■ YOUR OBJECTIVE ■
Can you find the lines of the listing that include "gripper" and copy every one?
===== SOURCE EXCERPT =====
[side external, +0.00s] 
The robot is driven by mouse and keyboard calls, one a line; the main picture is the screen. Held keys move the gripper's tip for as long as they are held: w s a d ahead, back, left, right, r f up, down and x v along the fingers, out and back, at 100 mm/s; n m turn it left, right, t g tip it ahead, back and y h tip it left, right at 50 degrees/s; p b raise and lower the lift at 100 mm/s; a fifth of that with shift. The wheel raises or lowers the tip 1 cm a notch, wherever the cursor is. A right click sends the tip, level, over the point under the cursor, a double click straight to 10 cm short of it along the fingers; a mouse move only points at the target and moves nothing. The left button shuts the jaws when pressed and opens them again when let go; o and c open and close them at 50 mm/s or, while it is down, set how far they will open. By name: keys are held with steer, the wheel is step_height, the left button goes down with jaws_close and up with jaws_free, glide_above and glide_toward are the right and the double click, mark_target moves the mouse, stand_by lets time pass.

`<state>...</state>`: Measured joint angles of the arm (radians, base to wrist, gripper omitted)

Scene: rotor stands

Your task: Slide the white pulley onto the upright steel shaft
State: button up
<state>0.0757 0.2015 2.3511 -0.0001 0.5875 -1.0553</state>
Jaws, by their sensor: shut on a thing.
=====
■ EXERCISE RESULT ■
The robot is driven by mouse and keyboard calls, one a line; the main picture is the screen. Held keys move the gripper's tip for as long as they are held: w s a d ahead, back, left, right, r f up, down and x v along the fingers, out and back, at 100 mm/s; n m turn it left, right, t g tip it ahead, back and y h tip it left, right at 50 degrees/s; p b raise and lower the lift at 100 mm/s; a fifth of that with shift. The wheel raises or lowers the tip 1 cm a notch, wherever the cursor is. A right click sends the tip, level, over the point under the cursor, a double click straight to 10 cm short of it along the fingers; a mouse move only points at the target and moves nothing. The left button shuts the jaws when pressed and opens them again when let go; o and c open and close them at 50 mm/s or, while it is down, set how far they will open. By name: keys are held with steer, the wheel is step_height, the left button goes down with jaws_close and up with jaws_free, glide_above and glide_toward are the right and the double click, mark_target moves the mouse, stand_by lets time pass.
`<state>...</state>`: Measured joint angles of the arm (radians, base to wrist, gripper omitted)

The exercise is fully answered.